> Exercise prompt
Transcribe the records in full, keeping every character as it is.

________

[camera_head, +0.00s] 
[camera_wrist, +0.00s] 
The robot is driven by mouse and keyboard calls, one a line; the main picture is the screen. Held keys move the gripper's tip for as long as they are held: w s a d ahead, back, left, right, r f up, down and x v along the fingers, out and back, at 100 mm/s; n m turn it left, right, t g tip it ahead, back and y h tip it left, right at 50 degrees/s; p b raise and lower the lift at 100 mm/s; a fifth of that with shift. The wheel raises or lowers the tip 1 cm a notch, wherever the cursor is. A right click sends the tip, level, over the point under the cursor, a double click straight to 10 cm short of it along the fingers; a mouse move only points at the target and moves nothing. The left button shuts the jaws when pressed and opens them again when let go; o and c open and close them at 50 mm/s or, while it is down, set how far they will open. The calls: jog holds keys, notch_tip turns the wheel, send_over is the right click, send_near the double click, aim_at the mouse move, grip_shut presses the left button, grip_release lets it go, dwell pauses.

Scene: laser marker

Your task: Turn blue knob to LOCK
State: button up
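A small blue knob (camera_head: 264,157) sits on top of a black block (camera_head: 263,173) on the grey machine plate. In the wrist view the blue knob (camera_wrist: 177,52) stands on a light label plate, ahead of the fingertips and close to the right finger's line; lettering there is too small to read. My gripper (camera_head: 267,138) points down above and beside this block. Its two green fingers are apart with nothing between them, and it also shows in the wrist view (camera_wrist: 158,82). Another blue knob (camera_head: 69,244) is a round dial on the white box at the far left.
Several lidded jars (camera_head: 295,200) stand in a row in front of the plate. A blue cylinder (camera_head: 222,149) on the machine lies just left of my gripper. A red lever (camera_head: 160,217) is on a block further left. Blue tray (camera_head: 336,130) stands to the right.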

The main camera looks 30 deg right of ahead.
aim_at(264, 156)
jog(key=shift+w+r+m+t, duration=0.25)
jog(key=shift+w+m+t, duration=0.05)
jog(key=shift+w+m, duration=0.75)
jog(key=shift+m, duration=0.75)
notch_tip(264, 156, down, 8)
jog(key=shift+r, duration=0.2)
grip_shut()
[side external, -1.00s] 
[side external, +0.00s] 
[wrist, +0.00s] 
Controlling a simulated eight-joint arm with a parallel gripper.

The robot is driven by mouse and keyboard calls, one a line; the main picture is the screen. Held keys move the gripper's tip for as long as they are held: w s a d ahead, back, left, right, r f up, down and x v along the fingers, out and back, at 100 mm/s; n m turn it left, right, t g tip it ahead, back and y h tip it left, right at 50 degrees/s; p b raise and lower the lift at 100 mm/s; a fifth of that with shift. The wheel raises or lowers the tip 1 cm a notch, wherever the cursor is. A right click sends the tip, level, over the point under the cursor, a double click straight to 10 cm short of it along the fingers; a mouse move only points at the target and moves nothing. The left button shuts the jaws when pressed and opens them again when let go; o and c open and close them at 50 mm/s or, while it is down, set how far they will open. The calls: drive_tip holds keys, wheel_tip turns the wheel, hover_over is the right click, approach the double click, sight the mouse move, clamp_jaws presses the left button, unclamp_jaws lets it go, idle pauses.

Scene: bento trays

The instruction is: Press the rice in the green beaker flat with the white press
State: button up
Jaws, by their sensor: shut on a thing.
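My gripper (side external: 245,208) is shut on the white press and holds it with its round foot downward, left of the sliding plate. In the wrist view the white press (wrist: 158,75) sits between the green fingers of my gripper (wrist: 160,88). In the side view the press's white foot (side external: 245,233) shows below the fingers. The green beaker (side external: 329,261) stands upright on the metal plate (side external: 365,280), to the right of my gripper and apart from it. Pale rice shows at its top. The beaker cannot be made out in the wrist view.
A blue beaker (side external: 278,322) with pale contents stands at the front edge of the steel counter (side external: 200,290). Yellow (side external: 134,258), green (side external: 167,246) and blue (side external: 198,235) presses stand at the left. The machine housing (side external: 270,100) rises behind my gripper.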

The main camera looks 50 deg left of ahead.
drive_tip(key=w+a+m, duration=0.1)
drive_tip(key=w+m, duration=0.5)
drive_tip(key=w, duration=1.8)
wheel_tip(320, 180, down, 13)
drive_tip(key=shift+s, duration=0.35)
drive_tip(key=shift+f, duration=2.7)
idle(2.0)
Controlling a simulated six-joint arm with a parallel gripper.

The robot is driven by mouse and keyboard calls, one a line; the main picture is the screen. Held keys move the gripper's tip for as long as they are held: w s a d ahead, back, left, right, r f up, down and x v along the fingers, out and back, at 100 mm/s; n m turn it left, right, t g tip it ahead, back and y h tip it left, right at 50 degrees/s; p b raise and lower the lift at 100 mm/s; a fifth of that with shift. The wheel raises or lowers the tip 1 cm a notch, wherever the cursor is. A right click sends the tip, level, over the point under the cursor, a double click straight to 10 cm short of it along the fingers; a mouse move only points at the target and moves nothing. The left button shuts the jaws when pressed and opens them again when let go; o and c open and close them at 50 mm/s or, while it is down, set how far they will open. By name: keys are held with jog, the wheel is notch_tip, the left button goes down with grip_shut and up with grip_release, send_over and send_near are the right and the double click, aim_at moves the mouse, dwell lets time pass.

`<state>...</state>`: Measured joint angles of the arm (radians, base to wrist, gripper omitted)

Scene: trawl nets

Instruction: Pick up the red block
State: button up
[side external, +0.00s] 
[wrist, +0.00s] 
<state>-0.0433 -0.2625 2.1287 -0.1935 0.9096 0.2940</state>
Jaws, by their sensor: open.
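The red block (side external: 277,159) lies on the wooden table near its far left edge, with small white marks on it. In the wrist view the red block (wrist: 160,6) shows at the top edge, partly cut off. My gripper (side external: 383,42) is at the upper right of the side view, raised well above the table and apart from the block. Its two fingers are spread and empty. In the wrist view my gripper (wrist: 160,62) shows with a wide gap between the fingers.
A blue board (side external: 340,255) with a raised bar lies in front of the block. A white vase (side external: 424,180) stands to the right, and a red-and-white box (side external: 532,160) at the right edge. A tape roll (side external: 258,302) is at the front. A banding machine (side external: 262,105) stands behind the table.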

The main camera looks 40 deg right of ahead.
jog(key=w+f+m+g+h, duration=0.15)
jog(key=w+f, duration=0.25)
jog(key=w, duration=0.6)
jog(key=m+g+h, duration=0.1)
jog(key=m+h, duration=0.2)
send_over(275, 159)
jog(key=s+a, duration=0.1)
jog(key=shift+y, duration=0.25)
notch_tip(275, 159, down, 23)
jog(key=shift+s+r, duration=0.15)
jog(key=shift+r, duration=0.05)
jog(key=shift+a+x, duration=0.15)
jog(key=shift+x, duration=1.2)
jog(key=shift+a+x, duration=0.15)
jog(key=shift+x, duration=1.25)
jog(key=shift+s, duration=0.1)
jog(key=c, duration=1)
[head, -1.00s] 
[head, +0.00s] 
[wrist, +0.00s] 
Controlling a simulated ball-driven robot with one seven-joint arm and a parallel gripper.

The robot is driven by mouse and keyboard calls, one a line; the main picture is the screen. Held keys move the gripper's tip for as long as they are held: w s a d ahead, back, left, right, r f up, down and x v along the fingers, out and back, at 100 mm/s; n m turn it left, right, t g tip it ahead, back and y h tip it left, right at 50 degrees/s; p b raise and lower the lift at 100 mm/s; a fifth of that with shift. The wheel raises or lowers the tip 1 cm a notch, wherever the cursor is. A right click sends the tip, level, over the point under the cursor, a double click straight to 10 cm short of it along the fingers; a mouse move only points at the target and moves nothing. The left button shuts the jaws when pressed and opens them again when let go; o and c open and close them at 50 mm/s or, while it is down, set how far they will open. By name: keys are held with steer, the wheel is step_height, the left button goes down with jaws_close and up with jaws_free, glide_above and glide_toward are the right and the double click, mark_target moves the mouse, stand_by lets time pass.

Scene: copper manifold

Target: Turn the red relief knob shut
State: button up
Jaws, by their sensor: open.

________

> Output of the exercise
[camera_head, +0.00s] 
[camera_wrist, +0.00s] 
The robot is driven by mouse and keyboard calls, one a line; the main picture is the screen. Held keys move the gripper's tip for as long as they are held: w s a d ahead, back, left, right, r f up, down and x v along the fingers, out and back, at 100 mm/s; n m turn it left, right, t g tip it ahead, back and y h tip it left, right at 50 degrees/s; p b raise and lower the lift at 100 mm/s; a fifth of that with shift. The wheel raises or lowers the tip 1 cm a notch, wherever the cursor is. A right click sends the tip, level, over the point under the cursor, a double click straight to 10 cm short of it along the fingers; a mouse move only points at the target and moves nothing. The left button shuts the jaws when pressed and opens them again when let go; o and c open and close them at 50 mm/s or, while it is down, set how far they will open. The calls: jog holds keys, notch_tip turns the wheel, send_over is the right click, send_near the double click, aim_at the mouse move, grip_shut presses the left button, grip_release lets it go, dwell pauses.

Scene: laser marker

Your task: Turn blue knob to LOCK
State: button up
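A small blue knob (camera_head: 264,157) sits on top of a black block (camera_head: 263,173) on the grey machine plate. In the wrist view the blue knob (camera_wrist: 177,52) stands on a light label plate, ahead of the fingertips and close to the right finger's line; lettering there is too small to read. My gripper (camera_head: 267,138) points down above and beside this block. Its two green fingers are apart with nothing between them, and it also shows in the wrist view (camera_wrist: 158,82). Another blue knob (camera_head: 69,244) is a round dial on the white box at the far left.
Several lidded jars (camera_head: 295,200) stand in a row in front of the plate. A blue cylinder (camera_head: 222,149) on the machine lies just left of my gripper. A red lever (camera_head: 160,217) is on a block further left. Blue tray (camera_head: 336,130) stands to the right.

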The main camera looks 30 deg right of ahead.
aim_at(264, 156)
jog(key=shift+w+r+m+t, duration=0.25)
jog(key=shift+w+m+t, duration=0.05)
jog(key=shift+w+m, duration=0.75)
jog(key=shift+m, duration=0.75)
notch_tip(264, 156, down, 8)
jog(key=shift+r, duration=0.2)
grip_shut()
[side external, -1.00s] 
[side external, +0.00s] 
[wrist, +0.00s] 
Controlling a simulated eight-joint arm with a parallel gripper.

The robot is driven by mouse and keyboard calls, one a line; the main picture is the screen. Held keys move the gripper's tip for as long as they are held: w s a d ahead, back, left, right, r f up, down and x v along the fingers, out and back, at 100 mm/s; n m turn it left, right, t g tip it ahead, back and y h tip it left, right at 50 degrees/s; p b raise and lower the lift at 100 mm/s; a fifth of that with shift. The wheel raises or lowers the tip 1 cm a notch, wherever the cursor is. A right click sends the tip, level, over the point under the cursor, a double click straight to 10 cm short of it along the fingers; a mouse move only points at the target and moves nothing. The left button shuts the jaws when pressed and opens them again when let go; o and c open and close them at 50 mm/s or, while it is down, set how far they will open. The calls: drive_tip holds keys, wheel_tip turns the wheel, hover_over is the right click, approach the double click, sight the mouse move, clamp_jaws presses the left button, unclamp_jaws lets it go, idle pauses.

Scene: bento trays

The instruction is: Press the rice in the green beaker flat with the white press
State: button up
Jaws, by their sensor: shut on a thing.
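My gripper (side external: 245,208) is shut on the white press and holds it with its round foot downward, left of the sliding plate. In the wrist view the white press (wrist: 158,75) sits between the green fingers of my gripper (wrist: 160,88). In the side view the press's white foot (side external: 245,233) shows below the fingers. The green beaker (side external: 329,261) stands upright on the metal plate (side external: 365,280), to the right of my gripper and apart from it. Pale rice shows at its top. The beaker cannot be made out in the wrist view.
A blue beaker (side external: 278,322) with pale contents stands at the front edge of the steel counter (side external: 200,290). Yellow (side external: 134,258), green (side external: 167,246) and blue (side external: 198,235) presses stand at the left. The machine housing (side external: 270,100) rises behind my gripper.

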The main camera looks 50 deg left of ahead.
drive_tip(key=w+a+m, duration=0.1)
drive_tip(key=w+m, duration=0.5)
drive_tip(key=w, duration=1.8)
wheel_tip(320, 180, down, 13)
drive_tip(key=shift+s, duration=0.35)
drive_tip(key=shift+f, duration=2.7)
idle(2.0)
Controlling a simulated six-joint arm with a parallel gripper.

The robot is driven by mouse and keyboard calls, one a line; the main picture is the screen. Held keys move the gripper's tip for as long as they are held: w s a d ahead, back, left, right, r f up, down and x v along the fingers, out and back, at 100 mm/s; n m turn it left, right, t g tip it ahead, back and y h tip it left, right at 50 degrees/s; p b raise and lower the lift at 100 mm/s; a fifth of that with shift. The wheel raises or lowers the tip 1 cm a notch, wherever the cursor is. A right click sends the tip, level, over the point under the cursor, a double click straight to 10 cm short of it along the fingers; a mouse move only points at the target and moves nothing. The left button shuts the jaws when pressed and opens them again when let go; o and c open and close them at 50 mm/s or, while it is down, set how far they will open. By name: keys are held with jog, the wheel is notch_tip, the left button goes down with grip_shut and up with grip_release, send_over and send_near are the right and the double click, aim_at moves the mouse, dwell lets time pass.

`<state>...</state>`: Measured joint angles of the arm (radians, base to wrist, gripper omitted)

Scene: trawl nets

Instruction: Pick up the red block
State: button up
[side external, +0.00s] 
[wrist, +0.00s] 
<state>-0.0433 -0.2625 2.1287 -0.1935 0.9096 0.2940</state>
Jaws, by their sensor: open.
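The red block (side external: 277,159) lies on the wooden table near its far left edge, with small white marks on it. In the wrist view the red block (wrist: 160,6) shows at the top edge, partly cut off. My gripper (side external: 383,42) is at the upper right of the side view, raised well above the table and apart from the block. Its two fingers are spread and empty. In the wrist view my gripper (wrist: 160,62) shows with a wide gap between the fingers.
A blue board (side external: 340,255) with a raised bar lies in front of the block. A white vase (side external: 424,180) stands to the right, and a red-and-white box (side external: 532,160) at the right edge. A tape roll (side external: 258,302) is at the front. A banding machine (side external: 262,105) stands behind the table.

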The main camera looks 40 deg right of ahead.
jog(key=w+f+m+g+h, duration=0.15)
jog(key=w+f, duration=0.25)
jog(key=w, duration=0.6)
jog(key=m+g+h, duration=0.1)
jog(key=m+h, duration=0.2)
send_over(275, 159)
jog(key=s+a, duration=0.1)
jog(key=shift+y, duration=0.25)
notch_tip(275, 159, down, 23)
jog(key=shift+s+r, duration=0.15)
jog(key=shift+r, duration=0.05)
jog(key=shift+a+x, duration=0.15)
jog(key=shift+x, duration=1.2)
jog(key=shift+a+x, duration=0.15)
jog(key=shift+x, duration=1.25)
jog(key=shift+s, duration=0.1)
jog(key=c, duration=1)
[head, -1.00s] 
[head, +0.00s] 
[wrist, +0.00s] 
Controlling a simulated ball-driven robot with one seven-joint arm and a parallel gripper.

The robot is driven by mouse and keyboard calls, one a line; the main picture is the screen. Held keys move the gripper's tip for as long as they are held: w s a d ahead, back, left, right, r f up, down and x v along the fingers, out and back, at 100 mm/s; n m turn it left, right, t g tip it ahead, back and y h tip it left, right at 50 degrees/s; p b raise and lower the lift at 100 mm/s; a fifth of that with shift. The wheel raises or lowers the tip 1 cm a notch, wherever the cursor is. A right click sends the tip, level, over the point under the cursor, a double click straight to 10 cm short of it along the fingers; a mouse move only points at the target and moves nothing. The left button shuts the jaws when pressed and opens them again when let go; o and c open and close them at 50 mm/s or, while it is down, set how far they will open. By name: keys are held with steer, the wheel is step_height, the left button goes down with jaws_close and up with jaws_free, glide_above and glide_toward are the right and the double click, mark_target moves the mouse, stand_by lets time pass.

Scene: copper manifold

Target: Turn the red relief knob shut
State: button up
Jaws, by their sensor: open.

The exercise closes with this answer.